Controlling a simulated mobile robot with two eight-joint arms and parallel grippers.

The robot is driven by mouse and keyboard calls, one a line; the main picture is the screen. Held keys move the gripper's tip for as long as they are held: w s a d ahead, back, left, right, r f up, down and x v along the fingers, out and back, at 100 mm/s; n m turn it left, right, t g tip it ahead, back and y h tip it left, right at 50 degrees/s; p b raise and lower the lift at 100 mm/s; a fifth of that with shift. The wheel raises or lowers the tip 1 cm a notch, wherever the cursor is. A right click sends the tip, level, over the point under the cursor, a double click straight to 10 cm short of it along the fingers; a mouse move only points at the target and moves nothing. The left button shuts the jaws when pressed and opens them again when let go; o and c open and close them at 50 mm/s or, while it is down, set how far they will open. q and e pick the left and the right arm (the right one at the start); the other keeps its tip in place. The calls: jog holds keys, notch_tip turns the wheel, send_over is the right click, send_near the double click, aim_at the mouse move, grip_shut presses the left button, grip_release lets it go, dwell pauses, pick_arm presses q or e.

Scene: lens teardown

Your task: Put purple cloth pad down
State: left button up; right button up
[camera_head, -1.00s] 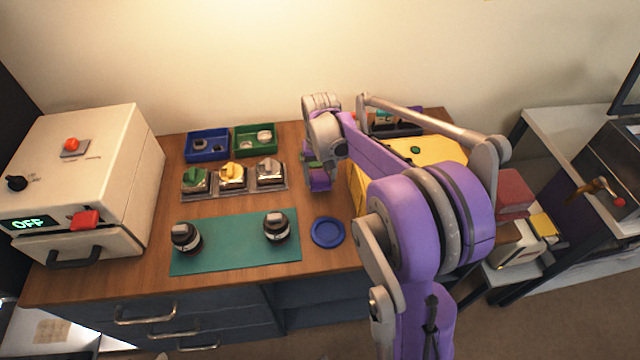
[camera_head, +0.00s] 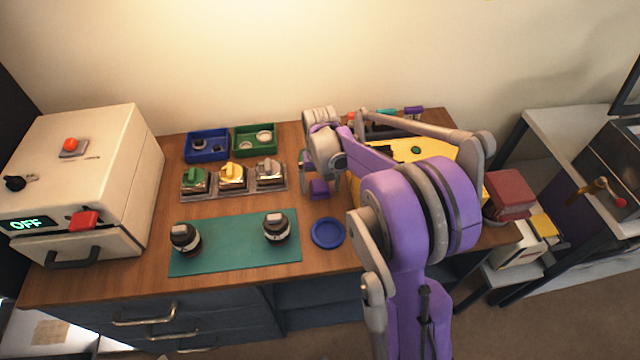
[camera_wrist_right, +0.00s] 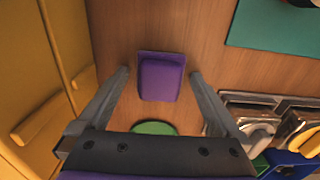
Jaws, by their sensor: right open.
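The purple cloth pad (camera_head: 319,188) is on the wooden worktop, right of the row of small stands. In the right wrist view the purple pad (camera_wrist_right: 161,78) lies flat on the wood, between and just ahead of the fingertips. My right gripper (camera_wrist_right: 160,73) is open, with a visible gap on each side of the pad. In the head view my right gripper (camera_head: 318,178) is above the pad, partly hidden by its own arm. My left gripper is not in view.
A green round object (camera_wrist_right: 153,128) is partly hidden by my gripper's palm. A yellow case (camera_head: 405,150) stands close to the right. A teal mat (camera_head: 230,245) with two black lens parts and a blue round dish (camera_head: 327,232) are nearer the front.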

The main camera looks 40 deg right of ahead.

**Task details**. Make an exact copy of all the material, but keep the pictures out of it.

**Answer**.
Controlling a simulated mobile robot with two eight-joint arms and parallel grippers.

The robot is driven by mouse and keyboard calls, one a line; the main picture is the screen. Held keys move the gripper's tip for as long as they are held: w s a d ahead, back, left, right, r f up, down and x v along the fingers, out and back, at 100 mm/s; n m turn it left, right, t g tip it ahead, back and y h tip it left, right at 50 degrees/s; p b raise and lower the lift at 100 mm/s; a fifth of that with shift. The wheel raises or lowers the tip 1 cm a notch, wherever the cursor is. A right click sends the tip, level, over the point under the cursor, a double click straight to 10 cm short of it along the fingers; a mouse move only points at the target and moves nothing. The left button shuts the jaws when pressed and opens them again when let go; o and c open and close them at 50 mm/s or, while it is down, set how far they will open. q and e pick the left and the right arm (the right one at the start); the other keeps its tip in place. The calls: jog holds keys, notch_tip turns the wheel, send_over is the right click, send_near the double click, aim_at the mouse move, grip_shut presses the left button, grip_release lets it go, dwell pauses, pick_arm presses q or e.

Scene: lens teardown

Your task: Put purple cloth pad down
State: left button up; right button up
[camera_head, -1.00s] 
[camera_head, +0.00s] 
[camera_wrist_right, +0.00s] 
Jaws, by their sensor: right open.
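The purple cloth pad (camera_head: 319,188) is on the wooden worktop, right of the row of small stands. In the right wrist view the purple pad (camera_wrist_right: 161,78) lies flat on the wood, between and just ahead of the fingertips. My right gripper (camera_wrist_right: 160,73) is open, with a visible gap on each side of the pad. In the head view my right gripper (camera_head: 318,178) is above the pad, partly hidden by its own arm. My left gripper is not in view.
A green round object (camera_wrist_right: 153,128) is partly hidden by my gripper's palm. A yellow case (camera_head: 405,150) stands close to the right. A teal mat (camera_head: 230,245) with two black lens parts and a blue round dish (camera_head: 327,232) are nearer the front.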

The main camera looks 40 deg right of ahead.

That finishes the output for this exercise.